Jackson too had a great stat line in that game against New Orleans, with 146 receiving yards and notably “burned” Crawley on a handful of pass plays. But the speedy veteran missed last Sunday’s game against the Panthers with a thumb injury, and it looks as if he could be out again this week as well.
The Bucs were able to compensate for the loss of Jackson however, thanks to #3 WR Chris Godwin; who filled in admirably with five catches for 101 yards Sunday. Godwin is a more than capable replacement for Jackson, as his 676 yards receiving clearly indicates.
But it’s also important to note: Tampa Bay actually has the most interceptions of ANY team in the entire League (23).
That could prove to be beneficial to a Saints defense that honestly played well last week against the Cowboys, notching a season-high 7 sacks against Prescott and completely shut out (zero points scored) their offense in the 2nd half.

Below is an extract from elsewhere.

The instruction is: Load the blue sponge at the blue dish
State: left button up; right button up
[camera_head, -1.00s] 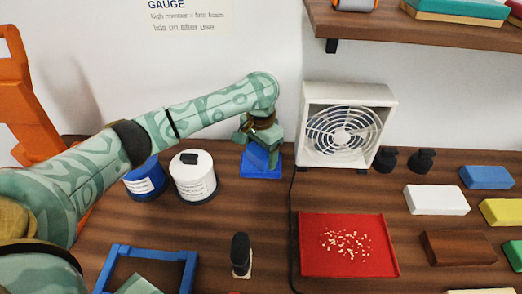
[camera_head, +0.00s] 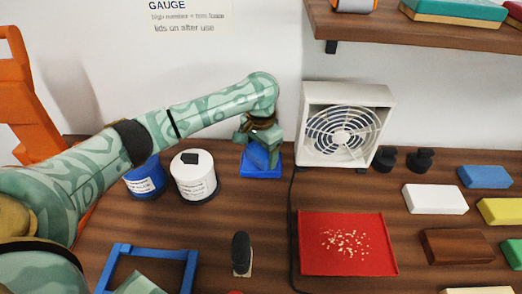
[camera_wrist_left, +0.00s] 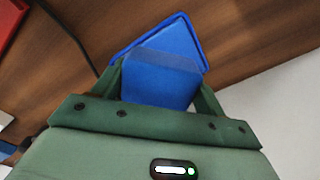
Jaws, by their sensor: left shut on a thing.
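My left gripper (camera_head: 262,140) is shut on the blue sponge (camera_head: 257,156), a blue block, at the back of the counter. The left wrist view shows the sponge (camera_wrist_left: 160,80) between the two green fingers. The blue dish (camera_head: 262,175) is a shallow square tray with a raised rim, below the sponge in the head view. In the wrist view the dish (camera_wrist_left: 138,38) shows beyond the sponge, which covers much of it. I cannot tell whether the sponge touches the dish. My right gripper is not in view.
A white fan (camera_head: 345,122) stands close to the dish's right. A white tub (camera_head: 194,178) and a blue tub (camera_head: 145,178) stand to its left. A red tray (camera_head: 310,262) with crumbs and several blocks, one of them blue (camera_head: 486,177), lie to the right. Bare counter lies before the dish.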

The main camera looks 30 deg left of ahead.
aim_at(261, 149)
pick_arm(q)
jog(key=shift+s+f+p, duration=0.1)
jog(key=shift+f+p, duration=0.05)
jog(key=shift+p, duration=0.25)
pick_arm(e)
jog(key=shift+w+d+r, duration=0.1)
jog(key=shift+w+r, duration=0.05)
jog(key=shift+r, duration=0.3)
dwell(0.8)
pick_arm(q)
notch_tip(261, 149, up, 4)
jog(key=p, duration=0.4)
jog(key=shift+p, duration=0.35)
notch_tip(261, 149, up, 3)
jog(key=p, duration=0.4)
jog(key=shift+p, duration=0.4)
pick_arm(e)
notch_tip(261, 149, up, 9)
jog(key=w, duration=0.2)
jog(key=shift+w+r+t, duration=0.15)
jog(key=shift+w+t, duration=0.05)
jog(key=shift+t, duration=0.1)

The Saints still had a chance to defeat Dallas in the game’s final 2 minutes, but Brees threw an uncharacteristic interception to Cowboys CB Jourdan Lewis with 2:08 remaining.
Bottom line: the much-improved New Orleans defense has an opportunity to completely erase the bad memories from that horrific Week #1 performance, by playing well this Sunday afternoon at Raymond James Stadium.